* BEGIN *

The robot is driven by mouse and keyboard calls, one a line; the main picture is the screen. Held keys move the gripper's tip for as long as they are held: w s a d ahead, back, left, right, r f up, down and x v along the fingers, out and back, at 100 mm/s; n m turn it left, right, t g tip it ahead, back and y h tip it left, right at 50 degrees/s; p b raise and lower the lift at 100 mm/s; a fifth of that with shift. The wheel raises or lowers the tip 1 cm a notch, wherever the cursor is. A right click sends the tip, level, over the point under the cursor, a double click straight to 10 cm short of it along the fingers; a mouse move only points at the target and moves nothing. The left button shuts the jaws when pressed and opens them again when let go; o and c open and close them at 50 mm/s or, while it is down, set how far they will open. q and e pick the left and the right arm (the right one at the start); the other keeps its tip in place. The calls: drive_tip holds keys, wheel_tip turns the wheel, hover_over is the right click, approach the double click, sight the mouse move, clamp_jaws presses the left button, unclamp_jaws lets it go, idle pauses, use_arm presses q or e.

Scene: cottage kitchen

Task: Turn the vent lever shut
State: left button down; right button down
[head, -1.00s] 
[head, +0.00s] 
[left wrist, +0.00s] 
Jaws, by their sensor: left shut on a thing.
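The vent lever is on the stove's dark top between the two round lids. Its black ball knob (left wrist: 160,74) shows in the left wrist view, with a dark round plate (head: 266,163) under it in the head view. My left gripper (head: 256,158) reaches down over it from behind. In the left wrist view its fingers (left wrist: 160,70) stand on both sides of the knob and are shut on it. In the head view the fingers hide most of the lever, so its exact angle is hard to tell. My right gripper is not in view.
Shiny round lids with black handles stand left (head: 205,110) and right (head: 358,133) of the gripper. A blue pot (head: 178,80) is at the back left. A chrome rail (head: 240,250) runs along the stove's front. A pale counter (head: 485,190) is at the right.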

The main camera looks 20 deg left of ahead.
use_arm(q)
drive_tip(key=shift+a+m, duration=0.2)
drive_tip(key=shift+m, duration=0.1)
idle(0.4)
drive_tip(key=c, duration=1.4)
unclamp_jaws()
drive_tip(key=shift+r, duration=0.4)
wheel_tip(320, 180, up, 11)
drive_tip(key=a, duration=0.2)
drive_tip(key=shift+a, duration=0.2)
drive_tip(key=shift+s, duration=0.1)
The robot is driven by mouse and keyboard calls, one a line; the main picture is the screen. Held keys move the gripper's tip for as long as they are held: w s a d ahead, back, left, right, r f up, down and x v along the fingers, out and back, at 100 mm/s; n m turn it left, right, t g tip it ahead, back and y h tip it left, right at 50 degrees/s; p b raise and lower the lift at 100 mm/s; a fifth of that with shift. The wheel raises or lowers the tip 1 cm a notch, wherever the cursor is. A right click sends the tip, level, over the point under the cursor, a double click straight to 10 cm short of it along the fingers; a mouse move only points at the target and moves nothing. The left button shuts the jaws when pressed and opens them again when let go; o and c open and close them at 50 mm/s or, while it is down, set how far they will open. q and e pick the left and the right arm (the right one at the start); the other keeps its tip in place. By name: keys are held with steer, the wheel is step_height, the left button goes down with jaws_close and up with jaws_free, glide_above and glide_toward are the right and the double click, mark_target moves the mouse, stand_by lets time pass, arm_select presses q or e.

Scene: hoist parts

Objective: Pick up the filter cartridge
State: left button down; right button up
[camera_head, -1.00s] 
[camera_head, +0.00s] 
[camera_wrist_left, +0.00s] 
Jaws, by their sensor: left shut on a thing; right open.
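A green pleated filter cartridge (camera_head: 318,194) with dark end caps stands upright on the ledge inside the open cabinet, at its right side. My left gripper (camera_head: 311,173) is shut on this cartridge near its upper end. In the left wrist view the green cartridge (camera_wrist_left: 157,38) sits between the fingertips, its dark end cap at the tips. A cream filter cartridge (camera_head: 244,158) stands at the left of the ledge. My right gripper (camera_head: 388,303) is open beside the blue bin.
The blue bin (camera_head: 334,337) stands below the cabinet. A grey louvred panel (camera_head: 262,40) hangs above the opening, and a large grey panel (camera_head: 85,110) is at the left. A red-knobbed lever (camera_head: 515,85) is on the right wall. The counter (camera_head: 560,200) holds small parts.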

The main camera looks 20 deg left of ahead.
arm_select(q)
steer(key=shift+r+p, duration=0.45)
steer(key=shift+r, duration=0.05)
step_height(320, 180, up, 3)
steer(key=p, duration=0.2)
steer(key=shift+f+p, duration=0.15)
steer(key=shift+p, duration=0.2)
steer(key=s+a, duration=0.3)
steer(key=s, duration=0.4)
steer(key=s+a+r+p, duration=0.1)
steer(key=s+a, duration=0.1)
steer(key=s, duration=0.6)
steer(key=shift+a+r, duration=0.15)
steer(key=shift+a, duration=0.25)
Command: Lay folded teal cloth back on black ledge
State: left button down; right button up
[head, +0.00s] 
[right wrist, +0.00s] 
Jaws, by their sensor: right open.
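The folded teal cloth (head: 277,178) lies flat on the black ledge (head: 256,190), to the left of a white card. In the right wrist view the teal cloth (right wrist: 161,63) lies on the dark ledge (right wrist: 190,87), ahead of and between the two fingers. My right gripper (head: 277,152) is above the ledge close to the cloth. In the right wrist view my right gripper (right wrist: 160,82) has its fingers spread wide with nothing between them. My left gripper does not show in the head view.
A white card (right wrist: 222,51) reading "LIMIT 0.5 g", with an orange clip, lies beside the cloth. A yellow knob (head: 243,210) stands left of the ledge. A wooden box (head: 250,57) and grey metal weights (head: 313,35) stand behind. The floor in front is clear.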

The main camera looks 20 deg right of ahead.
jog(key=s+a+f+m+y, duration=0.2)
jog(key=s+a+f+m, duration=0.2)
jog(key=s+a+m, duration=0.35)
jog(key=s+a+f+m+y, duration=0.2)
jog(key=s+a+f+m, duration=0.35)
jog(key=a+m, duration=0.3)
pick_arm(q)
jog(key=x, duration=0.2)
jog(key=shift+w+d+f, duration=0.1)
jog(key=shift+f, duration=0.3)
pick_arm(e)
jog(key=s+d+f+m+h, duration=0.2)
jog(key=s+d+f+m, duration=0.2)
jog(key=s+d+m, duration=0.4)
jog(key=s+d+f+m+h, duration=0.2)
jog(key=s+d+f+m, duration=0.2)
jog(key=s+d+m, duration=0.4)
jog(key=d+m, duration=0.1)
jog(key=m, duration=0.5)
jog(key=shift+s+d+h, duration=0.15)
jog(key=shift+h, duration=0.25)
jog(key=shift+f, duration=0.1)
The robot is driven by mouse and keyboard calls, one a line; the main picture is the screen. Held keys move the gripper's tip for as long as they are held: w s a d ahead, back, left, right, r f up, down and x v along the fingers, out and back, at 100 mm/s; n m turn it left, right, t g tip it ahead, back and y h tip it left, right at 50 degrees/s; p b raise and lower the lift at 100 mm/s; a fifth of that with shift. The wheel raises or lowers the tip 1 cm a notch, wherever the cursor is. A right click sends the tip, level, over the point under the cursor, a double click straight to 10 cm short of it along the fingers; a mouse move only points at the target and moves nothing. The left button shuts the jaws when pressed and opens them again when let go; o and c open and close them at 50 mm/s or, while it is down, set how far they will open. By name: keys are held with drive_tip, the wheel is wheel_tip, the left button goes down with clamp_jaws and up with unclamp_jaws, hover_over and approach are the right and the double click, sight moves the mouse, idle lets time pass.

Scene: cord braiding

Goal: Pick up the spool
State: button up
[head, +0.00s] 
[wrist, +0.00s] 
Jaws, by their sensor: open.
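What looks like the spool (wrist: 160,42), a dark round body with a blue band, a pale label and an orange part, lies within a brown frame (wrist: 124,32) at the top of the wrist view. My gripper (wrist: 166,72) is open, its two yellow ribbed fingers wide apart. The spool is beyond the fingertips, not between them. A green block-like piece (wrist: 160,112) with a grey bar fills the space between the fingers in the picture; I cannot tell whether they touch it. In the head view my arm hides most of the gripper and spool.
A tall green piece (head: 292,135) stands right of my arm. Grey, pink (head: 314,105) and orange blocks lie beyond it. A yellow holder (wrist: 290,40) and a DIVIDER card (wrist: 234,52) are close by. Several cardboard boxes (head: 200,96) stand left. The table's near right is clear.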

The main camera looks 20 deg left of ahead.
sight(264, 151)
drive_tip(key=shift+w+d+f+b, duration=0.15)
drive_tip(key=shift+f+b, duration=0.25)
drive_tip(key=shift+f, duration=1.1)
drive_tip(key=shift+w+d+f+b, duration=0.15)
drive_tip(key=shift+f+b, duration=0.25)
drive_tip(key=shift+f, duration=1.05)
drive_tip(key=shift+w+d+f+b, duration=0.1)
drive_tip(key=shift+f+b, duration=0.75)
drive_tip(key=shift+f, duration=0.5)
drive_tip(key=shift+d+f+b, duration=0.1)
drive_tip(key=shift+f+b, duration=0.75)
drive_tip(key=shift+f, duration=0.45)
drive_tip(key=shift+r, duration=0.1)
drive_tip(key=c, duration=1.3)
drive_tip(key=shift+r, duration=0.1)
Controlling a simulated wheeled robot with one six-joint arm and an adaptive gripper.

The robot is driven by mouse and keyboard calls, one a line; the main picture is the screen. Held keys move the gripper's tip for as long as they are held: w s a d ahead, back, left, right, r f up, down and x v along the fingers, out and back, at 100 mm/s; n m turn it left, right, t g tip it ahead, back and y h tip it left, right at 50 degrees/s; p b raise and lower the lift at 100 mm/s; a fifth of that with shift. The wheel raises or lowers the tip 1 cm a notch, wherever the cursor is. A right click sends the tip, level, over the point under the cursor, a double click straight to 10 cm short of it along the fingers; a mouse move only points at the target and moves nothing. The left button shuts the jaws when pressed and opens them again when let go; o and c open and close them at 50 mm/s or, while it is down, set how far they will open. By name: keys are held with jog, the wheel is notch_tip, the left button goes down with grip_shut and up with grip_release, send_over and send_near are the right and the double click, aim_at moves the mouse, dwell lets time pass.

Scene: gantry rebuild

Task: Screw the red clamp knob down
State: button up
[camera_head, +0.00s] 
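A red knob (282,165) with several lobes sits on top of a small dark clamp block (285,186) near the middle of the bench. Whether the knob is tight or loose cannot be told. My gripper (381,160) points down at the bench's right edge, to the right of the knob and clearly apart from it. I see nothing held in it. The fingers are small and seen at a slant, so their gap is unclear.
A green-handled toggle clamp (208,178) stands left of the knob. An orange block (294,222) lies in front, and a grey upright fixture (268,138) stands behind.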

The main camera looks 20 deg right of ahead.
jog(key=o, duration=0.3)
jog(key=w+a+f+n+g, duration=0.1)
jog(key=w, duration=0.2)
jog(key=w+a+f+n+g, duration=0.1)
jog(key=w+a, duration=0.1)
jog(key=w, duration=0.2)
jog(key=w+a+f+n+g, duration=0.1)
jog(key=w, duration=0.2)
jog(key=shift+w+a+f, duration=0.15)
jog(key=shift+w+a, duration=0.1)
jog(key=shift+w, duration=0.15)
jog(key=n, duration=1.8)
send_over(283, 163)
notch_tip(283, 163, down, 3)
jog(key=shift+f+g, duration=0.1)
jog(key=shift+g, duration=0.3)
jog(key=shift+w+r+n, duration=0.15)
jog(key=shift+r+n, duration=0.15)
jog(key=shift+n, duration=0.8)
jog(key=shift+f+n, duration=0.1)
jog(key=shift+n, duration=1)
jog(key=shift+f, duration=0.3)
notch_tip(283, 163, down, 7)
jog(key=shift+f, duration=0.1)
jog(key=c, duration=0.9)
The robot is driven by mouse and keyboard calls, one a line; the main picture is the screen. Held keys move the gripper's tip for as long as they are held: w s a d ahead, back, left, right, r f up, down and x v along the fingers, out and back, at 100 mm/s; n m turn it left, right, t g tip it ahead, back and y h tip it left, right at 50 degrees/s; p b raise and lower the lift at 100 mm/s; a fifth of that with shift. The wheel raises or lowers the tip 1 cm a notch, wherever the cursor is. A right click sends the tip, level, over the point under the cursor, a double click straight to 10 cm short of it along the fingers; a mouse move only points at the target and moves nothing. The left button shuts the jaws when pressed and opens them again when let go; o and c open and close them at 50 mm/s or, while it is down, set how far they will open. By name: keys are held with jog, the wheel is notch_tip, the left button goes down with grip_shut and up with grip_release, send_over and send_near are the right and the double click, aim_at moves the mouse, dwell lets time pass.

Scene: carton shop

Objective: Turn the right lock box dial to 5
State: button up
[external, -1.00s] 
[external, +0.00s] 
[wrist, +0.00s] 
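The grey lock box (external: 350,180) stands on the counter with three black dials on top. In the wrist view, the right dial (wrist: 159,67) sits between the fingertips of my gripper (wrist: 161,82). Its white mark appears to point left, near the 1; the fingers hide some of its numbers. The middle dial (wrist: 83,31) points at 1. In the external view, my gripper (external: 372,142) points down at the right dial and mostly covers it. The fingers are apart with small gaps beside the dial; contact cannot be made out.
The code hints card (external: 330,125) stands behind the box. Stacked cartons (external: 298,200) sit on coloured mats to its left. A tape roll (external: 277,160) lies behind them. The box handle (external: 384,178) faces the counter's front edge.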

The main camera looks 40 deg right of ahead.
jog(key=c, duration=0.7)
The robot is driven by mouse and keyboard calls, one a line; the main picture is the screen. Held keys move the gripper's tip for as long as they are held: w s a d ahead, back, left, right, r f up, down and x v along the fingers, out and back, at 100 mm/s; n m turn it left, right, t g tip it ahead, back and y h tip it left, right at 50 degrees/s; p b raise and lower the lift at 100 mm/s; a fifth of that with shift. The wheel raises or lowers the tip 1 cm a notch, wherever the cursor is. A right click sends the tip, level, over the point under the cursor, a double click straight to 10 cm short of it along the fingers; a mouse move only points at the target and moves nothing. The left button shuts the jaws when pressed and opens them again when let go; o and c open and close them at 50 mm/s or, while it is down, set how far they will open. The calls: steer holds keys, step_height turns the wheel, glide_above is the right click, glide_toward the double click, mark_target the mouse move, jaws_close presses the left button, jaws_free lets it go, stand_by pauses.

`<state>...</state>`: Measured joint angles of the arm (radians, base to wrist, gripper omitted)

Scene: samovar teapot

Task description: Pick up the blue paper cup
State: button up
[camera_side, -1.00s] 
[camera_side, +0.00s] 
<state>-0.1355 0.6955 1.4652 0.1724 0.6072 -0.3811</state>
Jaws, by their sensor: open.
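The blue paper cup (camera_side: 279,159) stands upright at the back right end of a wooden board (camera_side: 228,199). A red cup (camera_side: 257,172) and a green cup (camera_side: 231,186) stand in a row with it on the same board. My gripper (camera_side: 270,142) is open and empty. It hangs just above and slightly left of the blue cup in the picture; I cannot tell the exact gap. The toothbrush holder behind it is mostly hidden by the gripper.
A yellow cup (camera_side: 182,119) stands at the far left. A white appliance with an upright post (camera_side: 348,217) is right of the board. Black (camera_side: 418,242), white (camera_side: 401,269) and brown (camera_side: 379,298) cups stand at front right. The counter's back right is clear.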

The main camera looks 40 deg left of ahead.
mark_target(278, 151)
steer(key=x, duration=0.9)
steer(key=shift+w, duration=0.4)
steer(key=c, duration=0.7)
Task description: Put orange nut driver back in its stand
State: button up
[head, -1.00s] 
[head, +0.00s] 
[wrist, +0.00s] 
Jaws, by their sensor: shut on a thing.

* END *

### Problem requirements
Using the records above, pull out each line where the word "joint" occurs.

### Correct response
Controlling a simulated wheeled robot with one six-joint arm and an adaptive gripper.
`<state>...</state>`: Measured joint angles of the arm (radians, base to wrist, gripper omitted)

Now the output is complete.